Reaction to Weyburn City Council’s decision to reject the discretionary use application for a care home in the Creeks subdivision continues to come in from all quarters.
Wednesday morning, city councillor Jeff Chessall issued a written release in which he said he made a mistake in not voting to table the motion, to allow more time to receive more information from the Weyburn group Home Society and Saskatchewan Housing Corporation. He added he feels the bylaws around discretionary use need to be reviewed, and he would like to have more discussions with the two organizations behind the care home project.
The chair of the board of the Weyburn Group Home Society also added his voice to the conversation.
Rod Stafford said he was disappointed by the decision made by City Council Monday night.
He pointed to the correspondence received from the residents of the neighbourhood after they were asked to provide their feedback to the application. In response, the city received seven letters.
“Of the identified correspondence back to council, there was one clear no, which we respect, four residents clearly asked for more time and more information to consider the implications, and then two, what I call anonymous letters purporting to be signed from residents of the Creeks subdivision, were very negative in terms of approving the plan, and it appears in the absence of any objective, credible information who these residents of The Creeks subdivision were, council based their decision on that, and ended up defeating the motion,” Stafford said.
He did acknowledge there could have been situations where the writers of the letter were unable to identify themselves, but Councillor Brad Wheeler, who resides in the neighbourhood and spoke to those in the neighbourhood about the issue, he could have at least articulated how many of the residents he spoke with who asked that their names not become public knowledge.
“From my perspective, it was a letter that was barely worth the paper it was written on in terms of forming public opinion and public policy,” Stafford said.
“I know that our executive director did hold meetings with a number of the residents of The Creeks, and I understand that the meeting was generally well received, so the pushback that actually came as a result of the comments by the council and some of the correspondence received was very much a surprise to us.”
Stafford said if council chooses to re-open the issue, they are willing to be engaged in the discussion.

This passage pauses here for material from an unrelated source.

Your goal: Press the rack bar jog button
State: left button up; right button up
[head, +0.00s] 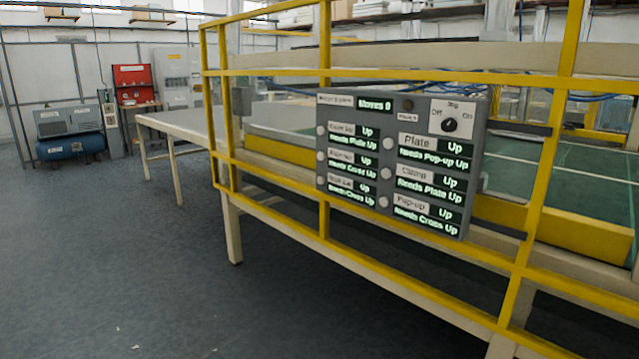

He added the Society appreciates the relationship they have with the community, and with City Council.
You can listen to the complete interview with Rod Stafford from the Weyburn Group Home Society below:
Brad and Miranda Spencer are residents of the Creeks. In an email to Discover Weyburn, Brad stated he wasn't aware of the letter sent on behalf of the 'Residents of The Creeks'. Miranda wrote one of the four signed letters which asked City Council for more time to research the situation and look into all of the information. Four of the five letters which were signed also came from residents who live across from the proposed site.
In his email, Brad Spencer pointed out his research into the argument about property values showed there was no evidence the values would decrease with a care home being built in the neighbourhood. He also said he felt the overall situation has painted the city of Weyburn in a bad light.
As the situation unfolded, Spencer talked with his children and told Discover Weyburn the residents of a care home as just as much right to live in the community as he does. He also said those who are the most undeserving and unfortunate in the situation are those who would be residents of the care home.
"I guess if anything good comes of this, it is the discussion around the subject of those with mental and physical disabilities, as with so many subjects it seems that need illumination in this day and age," Spencer concluded his emails.